There are a number of hikes within the Olympic national park, from hefty trails that shoot right up from Port Angeles, to ones which take on the relatively tame 2,342m Mt Olympus. However, things often change and in fact in the Pacific North West things change regularly. In almost clockwork fashion snow drops on the park throughout most of winter, roads close, businesses board themselves up until spring and the park operates a skeleton service of road closures.

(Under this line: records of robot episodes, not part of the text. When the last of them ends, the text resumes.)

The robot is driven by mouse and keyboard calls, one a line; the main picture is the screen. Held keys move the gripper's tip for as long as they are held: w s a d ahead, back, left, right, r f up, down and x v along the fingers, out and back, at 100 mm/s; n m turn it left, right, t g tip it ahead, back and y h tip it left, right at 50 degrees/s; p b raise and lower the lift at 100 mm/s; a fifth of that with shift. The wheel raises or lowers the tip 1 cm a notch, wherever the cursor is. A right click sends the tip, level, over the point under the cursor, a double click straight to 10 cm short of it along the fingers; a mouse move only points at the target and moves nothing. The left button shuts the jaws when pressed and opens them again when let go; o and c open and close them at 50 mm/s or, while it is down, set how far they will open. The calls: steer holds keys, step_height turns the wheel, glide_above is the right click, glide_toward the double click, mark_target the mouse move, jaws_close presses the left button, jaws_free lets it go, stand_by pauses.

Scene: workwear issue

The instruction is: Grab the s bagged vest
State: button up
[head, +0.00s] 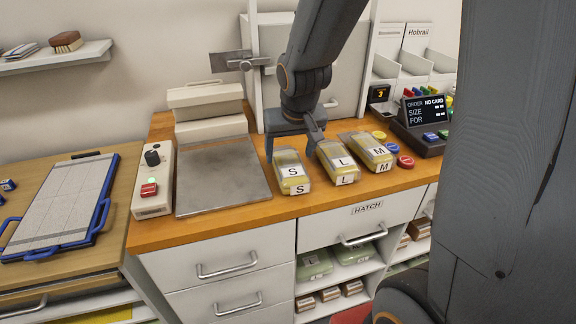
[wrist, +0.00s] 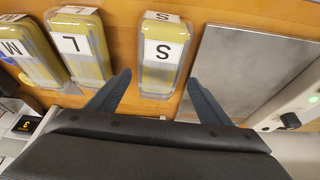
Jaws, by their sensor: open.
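The S bagged vest (head: 291,171) is a yellow folded vest in a clear bag with white S labels. It lies on the wooden counter, between the grey plate and the L bagged vest (head: 338,162). My gripper (head: 292,146) is over the S bag's back end in the head view. In the wrist view my gripper (wrist: 158,85) is open, with one finger on each side of the S bag (wrist: 162,55). The fingers are not closed on it; whether they touch it I cannot tell. The M bagged vest (head: 373,152) lies to the right of the L one.
The grey metal plate (head: 222,176) is just left of the S bag. A control box (head: 153,182) with a red button stands further left. Coloured discs (head: 405,162) and an order display (head: 423,109) are at the right. The HATCH drawer (head: 367,217) is below the counter edge.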

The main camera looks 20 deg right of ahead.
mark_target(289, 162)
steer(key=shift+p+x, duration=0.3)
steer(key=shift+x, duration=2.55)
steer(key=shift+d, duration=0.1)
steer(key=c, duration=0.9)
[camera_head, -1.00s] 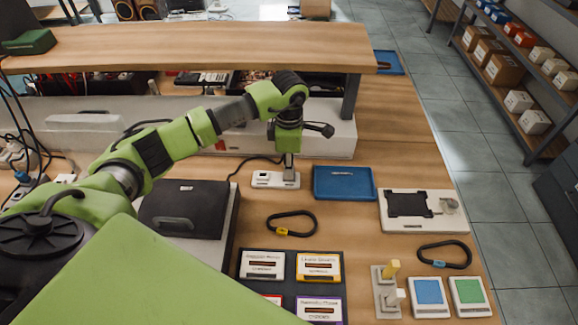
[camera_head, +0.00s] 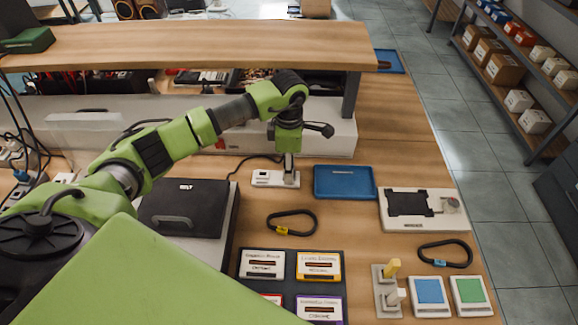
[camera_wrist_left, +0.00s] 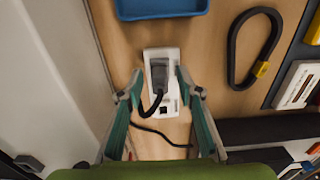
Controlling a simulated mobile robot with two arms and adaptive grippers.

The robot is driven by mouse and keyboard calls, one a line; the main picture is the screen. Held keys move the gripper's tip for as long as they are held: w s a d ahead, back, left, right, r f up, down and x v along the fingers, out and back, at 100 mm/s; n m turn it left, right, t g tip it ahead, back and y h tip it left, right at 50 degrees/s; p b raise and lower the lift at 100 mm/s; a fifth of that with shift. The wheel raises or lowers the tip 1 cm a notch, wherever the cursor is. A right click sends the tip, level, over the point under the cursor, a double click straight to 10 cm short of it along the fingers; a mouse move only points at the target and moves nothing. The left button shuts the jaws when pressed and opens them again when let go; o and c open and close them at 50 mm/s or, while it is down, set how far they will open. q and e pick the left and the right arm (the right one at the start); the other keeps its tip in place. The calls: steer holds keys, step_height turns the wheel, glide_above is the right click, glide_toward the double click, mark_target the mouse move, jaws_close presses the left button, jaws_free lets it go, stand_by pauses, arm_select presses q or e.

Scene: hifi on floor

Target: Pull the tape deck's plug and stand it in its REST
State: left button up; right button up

The premier hike in both summer and winter is across the famous hurricane ridge. Let me explain, in the US roads and locations are often named to represent something. In this instance Hurricane ridge represents two things; firstly it is a ridge, secondly it gets lashed with winds up to 120mph. Ergo – Hurricane ridge. Original I know.
Start: Hurricane ridge visitor centre
End: Hurricane ridge visitor centre
Distance: 4 miles round trip
We did the hike in winter with six foot of nicely compressed snow on the ground. In summer you can actually drive past the visitor centre to a designated car park, in winter this road is closed so you have to start at the visitor centre.
Regarding the road from Port Angeles, check whether this is open HERE. Generally it is open Friday thru Sunday throughout winter. Snow chains are a requirement, and you will get asked for them at the entrance. Your vehicle will not be checked so technically you don’t actually need to have any, but when businesses within Port Angeles will happily let you return chains you haven’t used for a full refund there is no reason to go ill prepared. We bought ours from Walmart in East Port Angeles for $75 inclusive of tax. Thankfully we didn’t need them so returned them later in the day for a full refund.
Rocking up at Hurricane ridge I felt unprepared, folks skied past us and everyone but us seemed to have snow shoes as a minimum. You can rent these from the visitor centre at about $22 for half a day. Personally I thought that was an absolute scam so we went in the boots we were wearing.
Unless you start the hike early or during heavy snow fall you cannot miss the route. It is nicely compacted snow etched with snow shoe evidence and ski tracks. In boots I have to say, we found it quite effortless and there was no point where I thought we would’ve benefited from snow shoes.
The hike itself, I am told is stunning. Set to a back drop of the Olympic mountains interrupted only by deep green pine trees which serve to offer up glimpse of beauty whilst adding an Alpine flavour. I say that ‘I am told’, because on the day of our hike it was completely over cast and foggy. Occasionally the clouds would thin out and show a minute long sneak preview of what we were missing and it really did gorgeous. Unfortunately that’s all we were given, and the hike though enjoyable was done in a bubble of cloud as we knew full well the beauty that was hidden from view.
Overall I would say this is a hike that even the smallest of legs can enjoy, the kids made a snowman en route, threw snowballs and slid on their bums. Refraining from snow shoe use was initially a cost saving exercise but ultimately turned into a portal of fun. Those in snow shoes soldiered on with determination and grit whilst we kind of fell around, relaxed and took our time to enjoy our time in the snow and in what was supposedly beautiful surroundings. I have to say though, we didn’t get the views but we certainly had the magic.